The longtime oil and gas services entrepreneur came out of retirement and started the company Emergency Safety Solutions, or ESS. He developed a software upgrade that increases the frequency of emergency flashers to five cycles per second. When he tested the technology on the open road, Tucker said driver behavior changed.

"Fifty percent more of the vehicles are slowing down and moving over," Tucker said. ."And here’s the big one -- they’re doing it four football fields away."

His company couples the enhanced flashers with a dashboard digital alert system that warns oncoming motorists of a disabled vehicle. ESS has dozens of patents and the green light from the U.S. Department of Transportation to proceed. Tucker said Tesla is the first automaker to sign on.

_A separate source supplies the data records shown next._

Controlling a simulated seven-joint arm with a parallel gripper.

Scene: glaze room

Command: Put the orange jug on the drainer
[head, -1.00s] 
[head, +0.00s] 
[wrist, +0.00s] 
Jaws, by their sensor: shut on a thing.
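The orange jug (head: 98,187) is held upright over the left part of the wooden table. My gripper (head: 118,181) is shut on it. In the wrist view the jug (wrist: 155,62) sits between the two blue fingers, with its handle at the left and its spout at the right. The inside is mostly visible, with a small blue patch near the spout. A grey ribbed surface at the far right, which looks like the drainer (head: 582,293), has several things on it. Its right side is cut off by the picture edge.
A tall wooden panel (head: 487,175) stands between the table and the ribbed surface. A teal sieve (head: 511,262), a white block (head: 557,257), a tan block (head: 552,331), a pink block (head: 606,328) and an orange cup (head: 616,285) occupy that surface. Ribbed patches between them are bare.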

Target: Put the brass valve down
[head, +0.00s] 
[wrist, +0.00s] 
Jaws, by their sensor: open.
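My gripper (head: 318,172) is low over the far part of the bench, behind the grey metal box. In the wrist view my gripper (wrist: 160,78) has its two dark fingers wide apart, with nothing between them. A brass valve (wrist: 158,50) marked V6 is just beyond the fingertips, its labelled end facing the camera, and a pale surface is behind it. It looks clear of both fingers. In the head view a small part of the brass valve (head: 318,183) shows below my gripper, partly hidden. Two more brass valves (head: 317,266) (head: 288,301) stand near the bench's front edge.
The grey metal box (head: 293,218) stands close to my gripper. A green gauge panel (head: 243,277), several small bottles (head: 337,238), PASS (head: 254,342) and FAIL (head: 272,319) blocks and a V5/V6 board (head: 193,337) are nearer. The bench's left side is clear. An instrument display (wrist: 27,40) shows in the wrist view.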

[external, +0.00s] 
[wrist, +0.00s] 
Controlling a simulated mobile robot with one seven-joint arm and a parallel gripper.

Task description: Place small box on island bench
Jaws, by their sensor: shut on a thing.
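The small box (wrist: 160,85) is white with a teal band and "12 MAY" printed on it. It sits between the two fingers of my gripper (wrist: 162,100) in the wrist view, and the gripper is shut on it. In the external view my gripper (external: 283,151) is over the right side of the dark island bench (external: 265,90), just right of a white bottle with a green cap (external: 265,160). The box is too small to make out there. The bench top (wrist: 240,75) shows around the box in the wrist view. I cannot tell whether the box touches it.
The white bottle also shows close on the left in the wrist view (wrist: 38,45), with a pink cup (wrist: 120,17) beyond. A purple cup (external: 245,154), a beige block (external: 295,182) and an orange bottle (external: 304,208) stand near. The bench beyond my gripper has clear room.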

"It’ll happen overnight for everybody that has a Tesla in the United States by the end of the year," he said.

The Houston entrepreneur also is pushing for Texas to expand its Move Over law to curb the spike in roadside crashes.

They are accidents that victims like Huffman are reminded of every day with every step he takes. The crash that killed his friend left him with an amputated left leg above the knee. He walks with a prosthesis today.

"I think everybody’s at risk," Huffman said. “If there’s a vehicle on the right, move over. Any vehicle, period."

Texas lawmakers did enhance the state’s law this legislative session, increasing fines for failing to move over or slow down. But it still only applies when emergency or construction vehicles are on the side of the road.